• [What to do]:
Exactly the lines from the opening of the records through the line containing "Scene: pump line" should be copied, with both included.
****
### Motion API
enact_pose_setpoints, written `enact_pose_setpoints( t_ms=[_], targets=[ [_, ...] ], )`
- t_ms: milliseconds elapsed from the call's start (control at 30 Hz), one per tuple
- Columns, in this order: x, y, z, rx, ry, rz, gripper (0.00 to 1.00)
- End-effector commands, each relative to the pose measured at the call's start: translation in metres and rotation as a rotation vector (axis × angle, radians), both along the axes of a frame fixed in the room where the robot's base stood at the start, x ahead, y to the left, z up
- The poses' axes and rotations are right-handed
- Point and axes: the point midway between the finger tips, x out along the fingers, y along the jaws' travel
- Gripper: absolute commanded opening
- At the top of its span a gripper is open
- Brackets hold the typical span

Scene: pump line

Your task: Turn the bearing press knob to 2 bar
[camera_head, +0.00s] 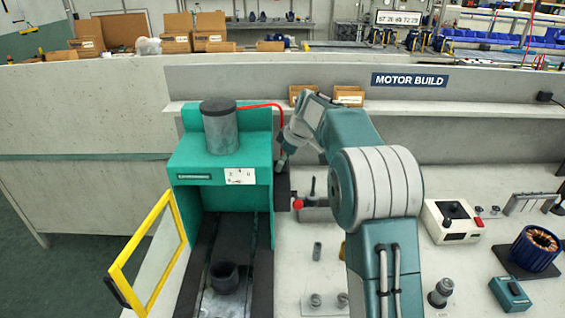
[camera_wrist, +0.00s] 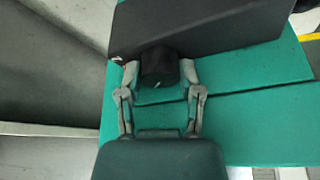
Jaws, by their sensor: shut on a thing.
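The green bearing press (camera_head: 192,158) stands left of centre in the head view, with a grey cylinder on top. A white plate (camera_head: 240,175) with small figures is on its front; I cannot read it surely. My gripper (camera_head: 281,162) is at the press's right side in the head view, where the knob cannot be made out. In the wrist view a black knob (camera_wrist: 158,66) with a short white mark sits between the two fingers of my gripper (camera_wrist: 159,74). The fingers are shut on it from both sides. No scale shows around it, so its setting cannot be told.
A yellow-framed guard (camera_head: 150,250) stands out at the press's left. A dark cup (camera_head: 224,277) sits in the press bay. A red-tipped lever (camera_head: 298,203) and small metal parts stand close right of the press. A red hose (camera_head: 262,105) arches above.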

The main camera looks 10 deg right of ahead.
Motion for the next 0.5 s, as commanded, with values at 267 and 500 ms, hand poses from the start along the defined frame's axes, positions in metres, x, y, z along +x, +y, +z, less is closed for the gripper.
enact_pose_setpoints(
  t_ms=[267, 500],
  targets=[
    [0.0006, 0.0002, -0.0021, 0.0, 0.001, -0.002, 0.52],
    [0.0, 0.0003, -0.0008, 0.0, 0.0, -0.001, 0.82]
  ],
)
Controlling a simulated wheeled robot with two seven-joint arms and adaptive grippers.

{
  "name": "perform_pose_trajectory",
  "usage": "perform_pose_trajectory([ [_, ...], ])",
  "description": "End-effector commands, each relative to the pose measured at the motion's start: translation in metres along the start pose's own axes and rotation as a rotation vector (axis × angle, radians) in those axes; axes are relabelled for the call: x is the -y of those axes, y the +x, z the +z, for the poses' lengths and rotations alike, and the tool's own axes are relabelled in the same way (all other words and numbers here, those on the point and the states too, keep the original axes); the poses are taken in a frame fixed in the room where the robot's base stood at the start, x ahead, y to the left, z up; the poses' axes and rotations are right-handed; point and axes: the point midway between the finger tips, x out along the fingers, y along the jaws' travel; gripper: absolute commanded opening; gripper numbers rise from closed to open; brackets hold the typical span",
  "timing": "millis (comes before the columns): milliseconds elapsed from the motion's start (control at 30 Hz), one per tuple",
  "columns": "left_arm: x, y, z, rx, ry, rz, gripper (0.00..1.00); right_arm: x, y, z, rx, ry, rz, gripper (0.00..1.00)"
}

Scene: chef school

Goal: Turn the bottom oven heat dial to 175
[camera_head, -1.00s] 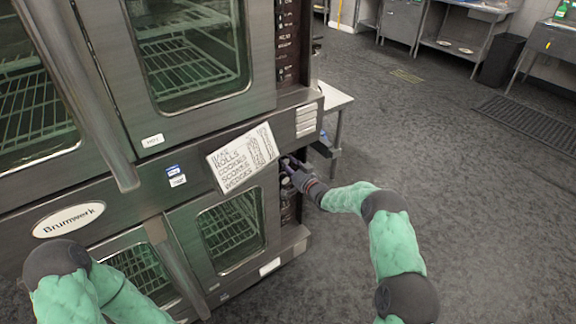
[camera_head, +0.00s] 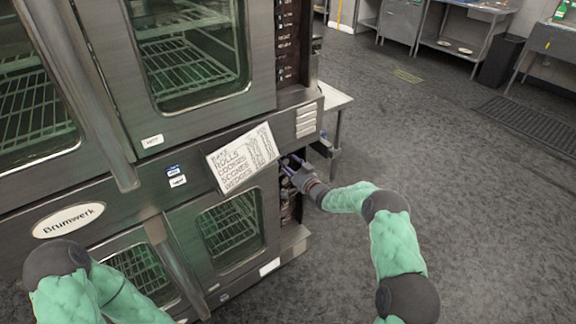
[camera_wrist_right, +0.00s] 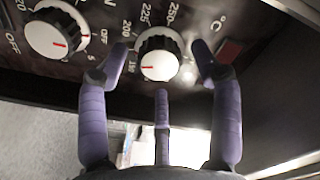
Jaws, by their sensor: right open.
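The heat dial (camera_wrist_right: 158,58) is a white-faced knob with a black ridged rim and a red mark at its lower left. The numbers 200, 225 and 250 and a °C sign are printed around it. My right gripper (camera_wrist_right: 160,52) is open, with its purple fingers on either side of the dial; whether they touch it is unclear. In the head view my right gripper (camera_head: 291,163) is at the top of the lower oven's control strip (camera_head: 286,210) and hides the dial. My left arm shows at lower left, but its gripper is outside the frame.
A second white dial (camera_wrist_right: 57,35) marked OFF sits left of the heat dial. A paper sign (camera_head: 243,160) hangs on the oven front close to my right gripper. A small side table (camera_head: 336,98) stands beside the oven. The floor at right is clear.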

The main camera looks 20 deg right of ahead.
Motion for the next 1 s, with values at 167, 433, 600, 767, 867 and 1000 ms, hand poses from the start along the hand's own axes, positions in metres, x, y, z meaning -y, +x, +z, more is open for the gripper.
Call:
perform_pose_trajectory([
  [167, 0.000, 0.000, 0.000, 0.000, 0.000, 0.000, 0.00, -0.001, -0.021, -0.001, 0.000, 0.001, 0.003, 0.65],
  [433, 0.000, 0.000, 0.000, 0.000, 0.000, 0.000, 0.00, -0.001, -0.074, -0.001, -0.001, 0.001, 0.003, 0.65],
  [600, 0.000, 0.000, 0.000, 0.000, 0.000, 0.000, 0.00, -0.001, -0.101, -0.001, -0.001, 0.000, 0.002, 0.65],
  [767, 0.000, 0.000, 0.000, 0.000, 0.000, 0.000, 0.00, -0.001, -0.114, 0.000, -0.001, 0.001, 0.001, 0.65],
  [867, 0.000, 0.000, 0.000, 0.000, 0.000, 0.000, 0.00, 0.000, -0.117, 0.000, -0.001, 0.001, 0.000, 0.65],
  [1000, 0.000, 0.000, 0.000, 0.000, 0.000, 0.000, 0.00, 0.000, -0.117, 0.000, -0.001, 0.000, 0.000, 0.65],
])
****
• [Task answer]:
### Motion API
enact_pose_setpoints, written `enact_pose_setpoints( t_ms=[_], targets=[ [_, ...] ], )`
- t_ms: milliseconds elapsed from the call's start (control at 30 Hz), one per tuple
- Columns, in this order: x, y, z, rx, ry, rz, gripper (0.00 to 1.00)
- End-effector commands, each relative to the pose measured at the call's start: translation in metres and rotation as a rotation vector (axis × angle, radians), both along the axes of a frame fixed in the room where the robot's base stood at the start, x ahead, y to the left, z up
- The poses' axes and rotations are right-handed
- Point and axes: the point midway between the finger tips, x out along the fingers, y along the jaws' travel
- Gripper: absolute commanded opening
- At the top of its span a gripper is open
- Brackets hold the typical span

Scene: pump line

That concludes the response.